Connaissez-vous les radis blancs (daikon) japonais ? Dans une oeuvre mêlant Réalité Virtuelle et folklore légumier, l’artiste Etsuko Ichihara a créé une oeuvre surnommée «Interface de harcèlement sexuel», invitant hommes et femmes à faire jouir les navets.

Lesdaikon sont d’énormes navets à la chair juteuse blanche ou rose, longs de 20 à 35 cm. Leur nom signifie littéralement «grande [dai] racine [kon]». Le mot «racine» – homophone du verbe «dormir» (kon), qui signifie aussi «faire l’amour» – fait de ce légume un symbole sexuel si fort qu’il est courant de voir des radis sculptés en érection lors des jibeta matsuri, les «fêtes de la fertilité» durant lesquelles des phallus sont portés en procession (1). Le daikon est un légume suggestif, par ailleurs très apprécié de ceux-celles qui veulent faire des régimes car il est riche en vitamines C mais pauvre en calories. Son nom rappelle le mot dankon («racine mâle») qui signifie «grosse verge» dans la poésie ancienne.

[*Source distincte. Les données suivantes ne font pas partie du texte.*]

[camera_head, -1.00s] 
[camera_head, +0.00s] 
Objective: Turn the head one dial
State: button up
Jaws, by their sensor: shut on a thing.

Le légume en transe comme instrument de musique électronique

Lorsque l’artiste contemporaine Etsuko Ichihara décide de faire une oeuvre d’art érotique, son choix se porte naturellement sur le daikon comme support tactile. Au début, il s’agissait pour elle de reproduire une paire de cuisses graciles afin que les gens les caressent. Mais comment faire pour que cette oeuvre soit accessible au plus grand nombre ? Etsuko décide de remplacer les sculptures de jambes nues (trop explicites) par des radis, qu’elle relie à des capteurs de mouvement. Chaque fois que vous touchez les légumes, ils poussent des cris. «C’est une oeuvre très absurde : il y a quatre radis blanc alignés qui gémissent de plaisir quand les gens les caressent. Je me suis inspirée du thérémine car je trouvais que ça sonnait comme un gémissement de femme». Le thérémine – un des plus anciens instruments de musique électronique– date de 1919 : il est inventé par le Russe Lev Sergueïevitch Termen («Léon Theremin») qui fait une démonstration si convaincante devant Lénine que celui-ci décide d’en prendre des leçons. Le Thérémine capte les mouvements à distance. On entend ce son bizarre, évocateur de fantômes et d’envies, dans La Maison du docteur Edwardes (Hitchcock). Adaptant l’idée du Thérémine aux légumes, Etsuko invente donc les radis qui chantent d’amour. Mais ce n’est pas tout.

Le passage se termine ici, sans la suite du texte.